WRITTEN EXERCISE » Scan each line of the records for the word "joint" and extract the ones that have it.

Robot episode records
'''

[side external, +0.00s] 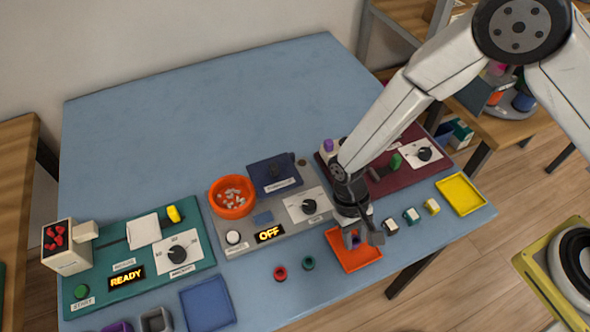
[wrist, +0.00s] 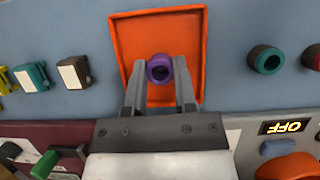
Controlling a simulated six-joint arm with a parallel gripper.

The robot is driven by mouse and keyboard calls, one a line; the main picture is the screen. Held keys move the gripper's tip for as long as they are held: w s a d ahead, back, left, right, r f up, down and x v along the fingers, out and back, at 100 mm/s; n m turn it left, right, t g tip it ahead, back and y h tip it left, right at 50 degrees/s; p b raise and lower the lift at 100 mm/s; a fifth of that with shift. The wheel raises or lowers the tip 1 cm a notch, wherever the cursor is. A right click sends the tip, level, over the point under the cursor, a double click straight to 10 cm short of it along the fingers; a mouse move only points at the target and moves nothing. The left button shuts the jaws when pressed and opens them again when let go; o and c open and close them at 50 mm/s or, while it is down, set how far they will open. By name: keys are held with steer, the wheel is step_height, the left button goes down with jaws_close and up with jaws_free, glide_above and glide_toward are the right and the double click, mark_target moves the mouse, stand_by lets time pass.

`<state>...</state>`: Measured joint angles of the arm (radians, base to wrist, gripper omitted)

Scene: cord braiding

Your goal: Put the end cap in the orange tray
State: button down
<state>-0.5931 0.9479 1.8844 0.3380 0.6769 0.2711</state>
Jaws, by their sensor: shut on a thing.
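The orange tray (wrist: 125,30) lies behind the cap in that view, and the cap shows inside the tray's outline. In the side view my gripper (side external: 360,236) is over the orange tray (side external: 362,262), and the fingers largely hide the cap. I cannot tell whether the cap touches the tray floor.
A red ring (side external: 280,273) and a green ring (side external: 308,263) lie left of the tray. Several small blocks (side external: 411,215) and a yellow tray (side external: 462,195) are to its right. A grey panel reading OFF (side external: 269,234) and a maroon panel (side external: 388,186) stand behind. The table's far area is clear.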

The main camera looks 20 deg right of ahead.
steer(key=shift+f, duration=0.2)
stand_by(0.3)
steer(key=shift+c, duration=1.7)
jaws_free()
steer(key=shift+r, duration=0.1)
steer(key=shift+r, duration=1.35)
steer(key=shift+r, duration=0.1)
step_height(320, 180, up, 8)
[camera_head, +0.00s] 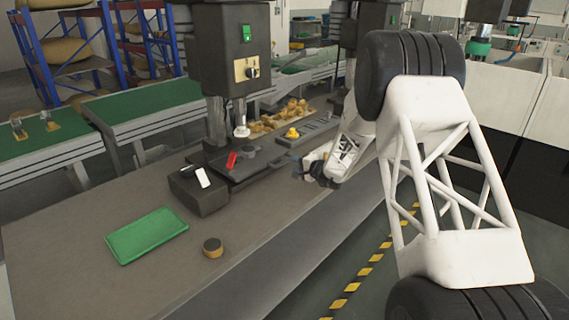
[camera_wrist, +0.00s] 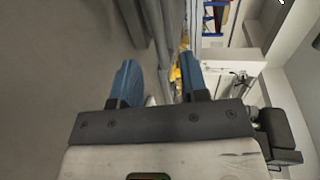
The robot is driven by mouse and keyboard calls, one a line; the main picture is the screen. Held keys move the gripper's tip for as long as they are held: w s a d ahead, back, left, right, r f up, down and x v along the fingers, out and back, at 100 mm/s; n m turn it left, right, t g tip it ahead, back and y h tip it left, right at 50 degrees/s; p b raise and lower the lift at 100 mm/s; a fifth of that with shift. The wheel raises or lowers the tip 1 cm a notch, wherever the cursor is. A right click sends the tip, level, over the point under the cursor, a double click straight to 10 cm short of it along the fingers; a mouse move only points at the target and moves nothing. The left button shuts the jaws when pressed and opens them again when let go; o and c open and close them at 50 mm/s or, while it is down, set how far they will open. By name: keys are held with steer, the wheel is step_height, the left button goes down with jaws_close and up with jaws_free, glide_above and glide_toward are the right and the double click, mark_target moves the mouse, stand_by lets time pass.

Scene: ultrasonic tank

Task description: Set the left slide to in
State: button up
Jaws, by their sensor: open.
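My gripper (camera_head: 306,169) is in front of the bench machine, small and partly hidden by my own arm. In the wrist view its two blue fingers (camera_wrist: 160,80) are apart with nothing held between them. A dark box (camera_head: 200,192) with a white piece (camera_head: 203,177) on its top stands at the near left of the machine base. A red lever-like part (camera_head: 231,160) sits on the black base to its right. I cannot tell which part is the left slide, nor its setting. My gripper is to the right of these parts, apart from them.
The machine's upright head (camera_head: 228,50) rises behind the base. A yellow knob (camera_head: 292,133) sits further right. The front left bench is mostly clear.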

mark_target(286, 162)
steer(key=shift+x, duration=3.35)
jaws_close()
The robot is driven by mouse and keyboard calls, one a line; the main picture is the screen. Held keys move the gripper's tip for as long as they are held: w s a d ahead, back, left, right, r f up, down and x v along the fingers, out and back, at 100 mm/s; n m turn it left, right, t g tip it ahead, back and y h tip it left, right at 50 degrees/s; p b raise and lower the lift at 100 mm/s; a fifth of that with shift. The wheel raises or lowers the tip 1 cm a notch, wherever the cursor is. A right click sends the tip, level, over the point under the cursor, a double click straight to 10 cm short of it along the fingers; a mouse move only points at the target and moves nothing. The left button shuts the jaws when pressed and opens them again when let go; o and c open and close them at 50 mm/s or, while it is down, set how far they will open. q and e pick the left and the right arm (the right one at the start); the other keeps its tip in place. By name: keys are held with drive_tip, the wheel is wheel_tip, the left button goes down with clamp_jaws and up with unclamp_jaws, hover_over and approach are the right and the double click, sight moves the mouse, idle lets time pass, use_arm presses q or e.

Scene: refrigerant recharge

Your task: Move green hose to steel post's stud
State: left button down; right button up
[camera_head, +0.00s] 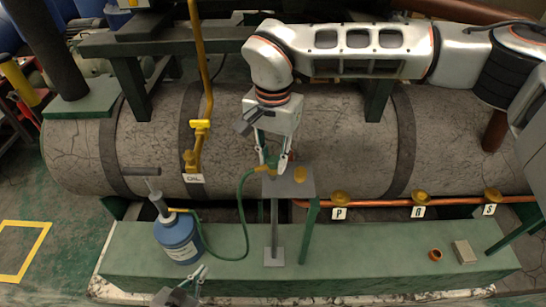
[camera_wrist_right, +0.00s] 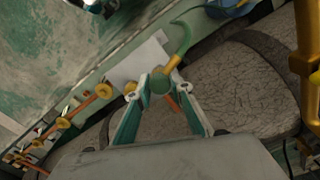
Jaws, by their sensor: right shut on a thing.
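My right gripper (camera_head: 273,163) is shut on the yellow-tipped end of the green hose (camera_head: 241,205), just above the steel post's top plate (camera_head: 290,186). In the right wrist view my fingertips (camera_wrist_right: 160,80) close around a round green piece, with the yellow fitting (camera_wrist_right: 172,64) beside it. The steel post (camera_head: 274,228) stands upright on the green bench. A brass knob (camera_head: 300,174) sits on the plate, right of the gripper. Whether the hose end touches the plate or a stud is hidden by the fingers. My left gripper (camera_head: 195,283) is low in the head view, seemingly open and empty.
The hose runs to a blue pump can (camera_head: 178,238) with a T-handle. A large grey tank (camera_head: 340,150) lies behind. A copper pipe with valves labelled P, S and another runs right. A small brass ring (camera_head: 435,255) and a block (camera_head: 464,252) lie on the bench (camera_head: 370,258).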

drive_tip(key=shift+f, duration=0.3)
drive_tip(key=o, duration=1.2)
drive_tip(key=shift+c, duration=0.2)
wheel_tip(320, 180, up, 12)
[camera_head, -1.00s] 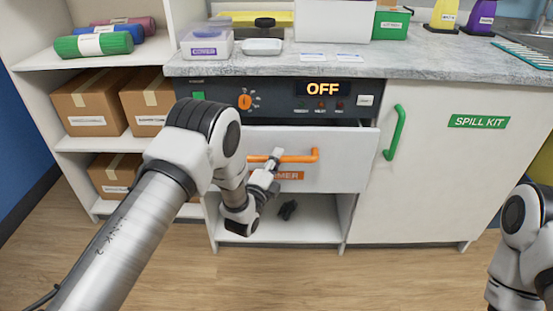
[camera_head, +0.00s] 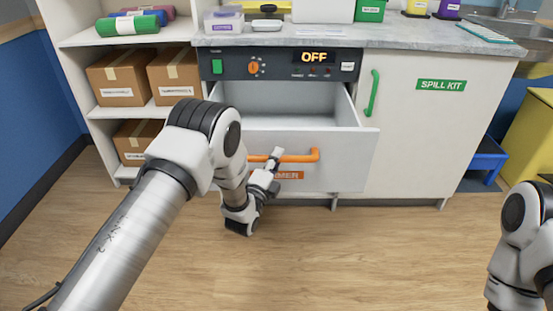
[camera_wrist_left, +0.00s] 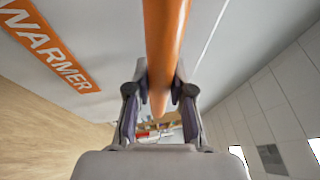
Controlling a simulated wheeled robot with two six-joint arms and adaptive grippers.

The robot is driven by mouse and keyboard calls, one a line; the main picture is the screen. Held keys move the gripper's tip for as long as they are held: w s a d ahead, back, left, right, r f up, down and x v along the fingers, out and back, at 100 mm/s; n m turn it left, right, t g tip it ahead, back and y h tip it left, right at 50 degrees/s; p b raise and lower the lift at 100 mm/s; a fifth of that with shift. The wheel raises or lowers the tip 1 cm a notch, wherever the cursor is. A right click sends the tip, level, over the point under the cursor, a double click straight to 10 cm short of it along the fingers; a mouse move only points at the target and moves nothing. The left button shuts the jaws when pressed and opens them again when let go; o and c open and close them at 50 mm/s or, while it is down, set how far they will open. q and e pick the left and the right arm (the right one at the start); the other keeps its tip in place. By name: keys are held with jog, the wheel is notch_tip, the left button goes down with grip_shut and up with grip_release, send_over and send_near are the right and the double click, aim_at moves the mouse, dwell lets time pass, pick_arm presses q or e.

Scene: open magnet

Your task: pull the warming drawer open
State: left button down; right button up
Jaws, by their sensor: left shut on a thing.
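The warming drawer (camera_head: 345,160) stands well open below the control panel, and its bare inside (camera_head: 290,100) shows. An orange bar handle (camera_head: 300,157) runs across its front above a partly covered orange WARMER label (camera_head: 290,175). My left gripper (camera_head: 275,157) is shut on the handle near its left part. In the left wrist view the orange handle (camera_wrist_left: 165,45) passes between the two fingers of the left gripper (camera_wrist_left: 158,100). My right arm shows at the right edge, but its gripper is out of view.
The panel (camera_head: 280,64) above the drawer reads OFF. A SPILL KIT cupboard door (camera_head: 430,130) with a green handle (camera_head: 373,93) is to the right. Shelves with cardboard boxes (camera_head: 118,78) stand to the left. The wooden floor (camera_head: 350,250) in front is clear.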

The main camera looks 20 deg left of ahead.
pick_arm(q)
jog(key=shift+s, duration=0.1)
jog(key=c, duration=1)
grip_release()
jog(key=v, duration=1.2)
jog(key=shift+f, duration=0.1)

'''

TASK SOLUTION »
Controlling a simulated six-joint arm with a parallel gripper.
`<state>...</state>`: Measured joint angles of the arm (radians, base to wrist, gripper omitted)
Controlling a simulated wheeled robot with two six-joint arms and adaptive grippers.

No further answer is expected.